SEOUL -- POSCO has selected Fortescue Metals Group, an iron ore company in Australia, as a foreign partner for green hydrogen projects. The tie-up came after the steel group presented a business goal to nurture green hydrogen as one of its new growth engines and expand its annual hydrogen production capacity to five million tons by 2050.
At talks in Seoul on December 14, POSCO chairman Choi Jeong-woo and Fortescue Metals Group (FMG) chairman Andrew Forrest discussed cooperation in hydrogen businesses. POSCO said that it would participate in FMG's project to produce green hydrogen using renewable energy in Australia and cooperate in finding additional projects.
"FMG is a long-term contract supplier that provides POSCO with stable iron ore, and if the two companies work together to produce competitive green hydrogen and introduce it into our country early, it will advance the era of green hydrogen in South Korea," Choi said in a statement.
POSCO's premium steel products will be supplied to solar and wind power generation facilities to be built by FMG for the production of green hydrogen. POSCO will import iron ore from FMG to make steel materials and supply them back to FMG's solar power facilities. FMG is the fourth largest iron ore producer in the world.
POSCO proposed a business model that produces green hydrogen from abroad and imports it into South Korea, citing Australia and Oman as promising areas. Green hydrogen is produced from water using renewable power while blue hydrogen is derived from natural gas with carbon capture technology.
For its new business strategy, POSCO has promised to complete a five-million-ton green hydrogen production system by 2050. Currently, the steel group produces 7,000 tons of hydrogen annually and extracts about 3,500 tons of by-product hydrogen.
POSCO plans to raise the production capacity of by-product hydrogen to 70,000 tons by 2025 and produce up to 500,000 tons of blue hydrogen in cooperation with global companies by 2030. The steel group will also develop technology to extract hydrogen from ammonia, which is a combination of hydrogen and nitrogen and is considered the best material for the efficient and economical transportation of hydrogen.
South Korean companies have joined a government campaign to accelerate the introduction of a hydrogen ecosystem. In April, Hyosung Group partnered with Linde, a Dublin-based engineering group, to build a plant capable of producing 13,000 tons of liquefied hydrogen per year.

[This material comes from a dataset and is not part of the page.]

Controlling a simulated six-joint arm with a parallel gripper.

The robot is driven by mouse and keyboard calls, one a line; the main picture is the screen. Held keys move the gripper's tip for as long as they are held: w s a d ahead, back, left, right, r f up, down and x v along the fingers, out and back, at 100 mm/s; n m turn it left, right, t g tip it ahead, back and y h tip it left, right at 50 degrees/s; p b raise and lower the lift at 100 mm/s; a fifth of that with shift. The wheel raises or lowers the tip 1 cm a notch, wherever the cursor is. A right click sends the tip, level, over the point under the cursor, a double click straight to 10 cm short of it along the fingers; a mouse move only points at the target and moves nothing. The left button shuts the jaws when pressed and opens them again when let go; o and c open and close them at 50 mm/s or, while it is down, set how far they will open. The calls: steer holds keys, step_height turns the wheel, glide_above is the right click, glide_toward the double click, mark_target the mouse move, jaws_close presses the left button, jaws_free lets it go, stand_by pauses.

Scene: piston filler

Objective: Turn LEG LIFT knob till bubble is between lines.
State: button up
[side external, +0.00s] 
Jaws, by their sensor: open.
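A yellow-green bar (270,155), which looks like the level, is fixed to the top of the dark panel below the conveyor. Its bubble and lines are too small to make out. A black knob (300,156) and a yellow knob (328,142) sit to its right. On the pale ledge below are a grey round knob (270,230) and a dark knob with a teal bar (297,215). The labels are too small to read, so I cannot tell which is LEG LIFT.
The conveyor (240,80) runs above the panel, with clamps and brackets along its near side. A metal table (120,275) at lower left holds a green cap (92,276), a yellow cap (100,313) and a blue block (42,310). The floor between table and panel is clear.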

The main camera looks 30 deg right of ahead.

The advantage of liquefied hydrogen is its high density compared to compressed gas, which means that more energy can be contained in a given volume for easy transportation.
On December 1, SK Group, the country's third-largest conglomerate, proposed the construction of a plant capable of producing 30,000 tons of liquefied hydrogen per year from 2023. SK E&S, which imports more than three million tons of liquefied natural gas per year, would also produce 250,000 tons of blue hydrogen from 2025.